Manchester School Designing Bison for Bicentennial

NORTH MANCHESTER – The Manchester Community Schools School Board Tuesday heard about a collaborative art presentation between the fourth grade and high school students.

Debra Kern, the art teacher at Manchester High School, seeks to create career-based assignments for her drawing courses. Kern contacted the teachers of Manchester Intermediate School by email to see if she could find young authors for the students to practice illustrating for. Dana Clutter responded immediately to this request and asked Kern’s students to illustrate her fourth-grade class’s personal narratives.
Through the partnership the children learned how to write a story, but also the perception another can have when reading their story, the board heard. Through the collaboration process the students of each class never met to explain to their artist what to portray. The high school art students chose the story that most appealed to them to illustrate. On the night of the meeting, the authors and artists finally had their meet-and-greet to thank the other for their work.

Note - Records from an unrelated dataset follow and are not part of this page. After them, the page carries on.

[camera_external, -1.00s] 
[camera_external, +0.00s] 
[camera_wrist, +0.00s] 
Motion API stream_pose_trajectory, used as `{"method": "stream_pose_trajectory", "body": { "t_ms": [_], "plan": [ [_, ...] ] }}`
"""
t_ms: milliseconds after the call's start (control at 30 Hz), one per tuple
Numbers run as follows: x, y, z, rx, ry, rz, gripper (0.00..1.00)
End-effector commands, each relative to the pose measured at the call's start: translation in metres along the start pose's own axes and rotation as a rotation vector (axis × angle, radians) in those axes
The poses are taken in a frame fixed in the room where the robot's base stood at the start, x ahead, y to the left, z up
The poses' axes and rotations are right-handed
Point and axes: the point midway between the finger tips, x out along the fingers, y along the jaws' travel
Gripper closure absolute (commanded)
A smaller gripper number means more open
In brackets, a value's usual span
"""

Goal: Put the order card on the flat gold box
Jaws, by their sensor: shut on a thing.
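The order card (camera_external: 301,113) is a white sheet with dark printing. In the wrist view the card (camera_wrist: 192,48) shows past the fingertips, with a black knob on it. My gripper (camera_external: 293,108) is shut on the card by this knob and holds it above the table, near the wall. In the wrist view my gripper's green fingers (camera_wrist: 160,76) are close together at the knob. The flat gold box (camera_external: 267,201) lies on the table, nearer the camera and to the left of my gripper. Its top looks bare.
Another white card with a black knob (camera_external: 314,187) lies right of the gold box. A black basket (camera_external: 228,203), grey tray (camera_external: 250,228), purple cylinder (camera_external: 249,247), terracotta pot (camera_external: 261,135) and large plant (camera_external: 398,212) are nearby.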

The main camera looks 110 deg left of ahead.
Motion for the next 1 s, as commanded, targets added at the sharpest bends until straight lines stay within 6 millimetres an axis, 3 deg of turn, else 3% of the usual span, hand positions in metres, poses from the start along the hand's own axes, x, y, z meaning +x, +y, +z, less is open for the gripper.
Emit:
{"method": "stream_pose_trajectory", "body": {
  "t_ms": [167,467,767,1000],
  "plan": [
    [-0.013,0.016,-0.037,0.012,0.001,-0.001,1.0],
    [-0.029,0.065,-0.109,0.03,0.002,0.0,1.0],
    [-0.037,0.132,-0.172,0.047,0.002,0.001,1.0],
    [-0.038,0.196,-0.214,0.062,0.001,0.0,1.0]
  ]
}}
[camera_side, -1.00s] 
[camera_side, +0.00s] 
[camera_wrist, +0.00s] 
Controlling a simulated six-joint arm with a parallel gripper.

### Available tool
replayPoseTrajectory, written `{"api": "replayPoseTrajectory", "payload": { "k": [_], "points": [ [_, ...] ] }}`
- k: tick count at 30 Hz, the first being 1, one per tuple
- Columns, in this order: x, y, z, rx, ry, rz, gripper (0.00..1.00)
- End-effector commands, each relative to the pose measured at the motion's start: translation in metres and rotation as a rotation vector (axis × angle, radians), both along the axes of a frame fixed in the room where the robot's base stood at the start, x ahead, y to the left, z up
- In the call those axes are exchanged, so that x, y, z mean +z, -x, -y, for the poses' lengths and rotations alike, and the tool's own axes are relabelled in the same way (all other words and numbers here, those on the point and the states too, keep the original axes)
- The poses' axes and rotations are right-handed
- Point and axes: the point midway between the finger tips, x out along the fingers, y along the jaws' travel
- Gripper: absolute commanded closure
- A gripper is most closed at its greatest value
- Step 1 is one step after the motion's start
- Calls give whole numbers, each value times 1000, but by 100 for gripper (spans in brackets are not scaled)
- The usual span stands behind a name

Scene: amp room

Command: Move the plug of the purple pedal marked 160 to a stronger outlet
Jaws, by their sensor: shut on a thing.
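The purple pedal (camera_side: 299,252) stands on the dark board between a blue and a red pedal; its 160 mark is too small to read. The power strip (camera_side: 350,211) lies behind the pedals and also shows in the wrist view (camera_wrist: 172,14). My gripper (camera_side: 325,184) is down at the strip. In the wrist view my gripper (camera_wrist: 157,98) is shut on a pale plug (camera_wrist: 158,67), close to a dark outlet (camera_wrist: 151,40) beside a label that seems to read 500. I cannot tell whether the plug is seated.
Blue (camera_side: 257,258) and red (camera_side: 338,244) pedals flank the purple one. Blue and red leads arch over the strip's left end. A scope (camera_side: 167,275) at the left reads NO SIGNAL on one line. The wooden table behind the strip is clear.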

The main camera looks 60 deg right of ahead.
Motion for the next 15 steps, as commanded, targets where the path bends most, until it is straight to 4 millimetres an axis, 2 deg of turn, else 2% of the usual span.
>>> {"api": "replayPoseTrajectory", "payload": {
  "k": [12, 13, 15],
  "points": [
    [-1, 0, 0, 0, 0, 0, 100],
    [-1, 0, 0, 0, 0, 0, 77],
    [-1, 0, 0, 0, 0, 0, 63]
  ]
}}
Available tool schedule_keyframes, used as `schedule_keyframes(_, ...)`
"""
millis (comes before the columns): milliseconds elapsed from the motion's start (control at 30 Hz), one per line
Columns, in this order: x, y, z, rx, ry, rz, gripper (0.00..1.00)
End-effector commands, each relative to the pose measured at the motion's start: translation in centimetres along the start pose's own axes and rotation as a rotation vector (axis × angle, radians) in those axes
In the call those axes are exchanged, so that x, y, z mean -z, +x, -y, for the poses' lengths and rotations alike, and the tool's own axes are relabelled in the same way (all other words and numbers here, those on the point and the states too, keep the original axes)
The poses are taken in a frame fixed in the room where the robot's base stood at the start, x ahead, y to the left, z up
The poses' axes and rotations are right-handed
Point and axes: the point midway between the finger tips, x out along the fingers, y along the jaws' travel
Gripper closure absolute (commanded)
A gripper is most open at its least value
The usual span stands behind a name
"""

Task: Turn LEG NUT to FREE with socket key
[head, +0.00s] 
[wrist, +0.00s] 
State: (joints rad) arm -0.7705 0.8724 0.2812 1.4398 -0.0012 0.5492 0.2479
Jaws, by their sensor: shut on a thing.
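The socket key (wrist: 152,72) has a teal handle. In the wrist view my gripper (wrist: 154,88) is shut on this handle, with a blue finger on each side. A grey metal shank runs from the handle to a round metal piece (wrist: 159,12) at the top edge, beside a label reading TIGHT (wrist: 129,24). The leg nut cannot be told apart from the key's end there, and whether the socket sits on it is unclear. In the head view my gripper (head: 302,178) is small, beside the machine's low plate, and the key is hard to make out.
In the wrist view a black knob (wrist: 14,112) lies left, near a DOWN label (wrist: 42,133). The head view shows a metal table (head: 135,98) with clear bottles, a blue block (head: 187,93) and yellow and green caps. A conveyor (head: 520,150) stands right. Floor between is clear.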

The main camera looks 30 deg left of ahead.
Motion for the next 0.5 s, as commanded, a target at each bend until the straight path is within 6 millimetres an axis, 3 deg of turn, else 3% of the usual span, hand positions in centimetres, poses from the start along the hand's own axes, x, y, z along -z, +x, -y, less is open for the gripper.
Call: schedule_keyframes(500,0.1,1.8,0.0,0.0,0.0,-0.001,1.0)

Manchester Junior-Senior High School also are designing bison for the Bisontennial. However, these are not the main fiberglass 5-foot by 8-foot bison. The dimensions of the bison offered are about half the size and will be used as a promotion for local history and area businesses.
Laura Rager asked Kern if they would like to decorate these smaller bison. Kern said, “We jumped at the chance.”
There are 16 bison total that will be displayed around the North Manchester area. There were two at the meeting displayed to show the current progress.
A new assistant principal of Manchester High School has been selected for the 2016-17 school year. Associate Principal Dr. Jon Lippe introduced Chad Cripe with high approval. Out of 38 candidates, Cripe is the one who shined with his credentials and outstanding personality, the board heard.
“Manchester Community Schools really is the perfect fit for me and I’m excited to move forward in my career,” Cripe told the board.
A revision policy of tobacco products concerning e-cigarettes and vaping devices was discussed at great lengths by the school board. According to Indiana state law, all tobacco products are prohibited from any school’s property. The main problem that this revision is causing is whether to prohibit their use or the mere possession of an e-cigarette on school grounds.
In the parking lot and at sporting events would be the place this issue is expected to arise the most and the board would rather not have the e-cigarettes on the premises at all. But to enforce such a rule for the possession of the e-cigarette could be challenging. If the device can be put away in a vehicle, then there is no reason to remove the user if they remain cooperative.
The use of an e-smoking product on school grounds is the only sure certainty decided. The issue will continue on to the next school board meeting for another reading.